Still, a recent national survey of investors by CBRE Group Inc. found San Diego ranked at No. 11 among major American metro markets being targeted for future investment across all property segments. San Diego moved up from its No. 17 ranking in the report a year ago.

Also, panelists at a March 29 San Diego conference presented by RENTV pointed to numerous signs of vitality in the local market. Those include continued strong employment trends, dropping vacancies, rising rents and extremely limited construction of new supply in all of the major categories.

These trends are particularly evident in West Coast office markets, said Doug Engelman, partner in investment firm TA Associates.

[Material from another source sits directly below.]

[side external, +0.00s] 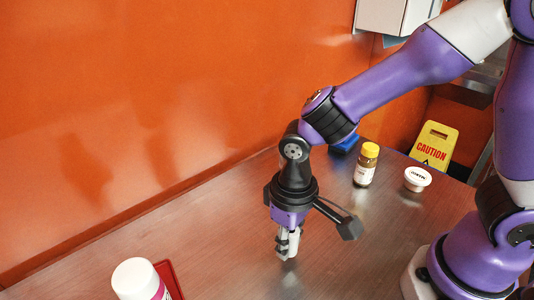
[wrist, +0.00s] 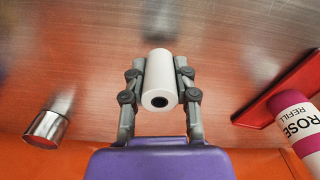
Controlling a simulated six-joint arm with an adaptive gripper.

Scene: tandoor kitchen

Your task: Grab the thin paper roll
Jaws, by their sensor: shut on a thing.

“The fundamentals are strong,” Engelman told an audience of more than 100 at San Diego Marriott La Jolla. “So when you talk to the money (people), the money is comfortable with the product, they’re comfortable with the cycle.”

While some markets, including San Diego, have taken longer to get where they are, capital remains plentiful from multiple sources; although it remains a challenge for some big investors to find office properties appropriate to their acquisition strategies. 

“It’s a matter of trying to find deals that make sense for the bucket of capital that you represent,” Engelman said.

Panelists said there are some limitations and caveats for the local office market. For one, San Diego remains a predominantly suburban market, with its downtown doing well but still not enjoying the high demand for central downtown product among large corporate users seen in other West Coast markets like Seattle and Portland.

Another element to watch is how the technology sector fares locally and nationally in coming months and years. Currently, said Monday Properties Senior Vice President Carl Groner, high capital inflows into the technology sector have helped to make it the nation’s biggest driver of new office space absorption. If there is a retrenchment in venture-capital and other tech-related investments and valuations, there could be ripple negative real estate effects for tech-driven economies including San Diego’s.

For now, there are signs that current strong fundamentals can be maintained. Panelist Brad Tecca, executive director in the San Diego office of Cushman & Wakefield, noted that space absorption in late 2017 remained well above historical averages. The pace of federal interest rate hikes remains gradual, and in general, property investors are less leveraged and less panicked about retaining their holdings than was the case 10 years ago, when the Great Recession hit.

Apart from the local conference, brokerage firms in recent weeks have noted that San Diego County’s investment fundamentals remain historically strong across all the major property categories. The local industrial and multifamily segments showed the most momentum in the second half of 2017, which has generally continued in the early months of 2018, especially for industrial.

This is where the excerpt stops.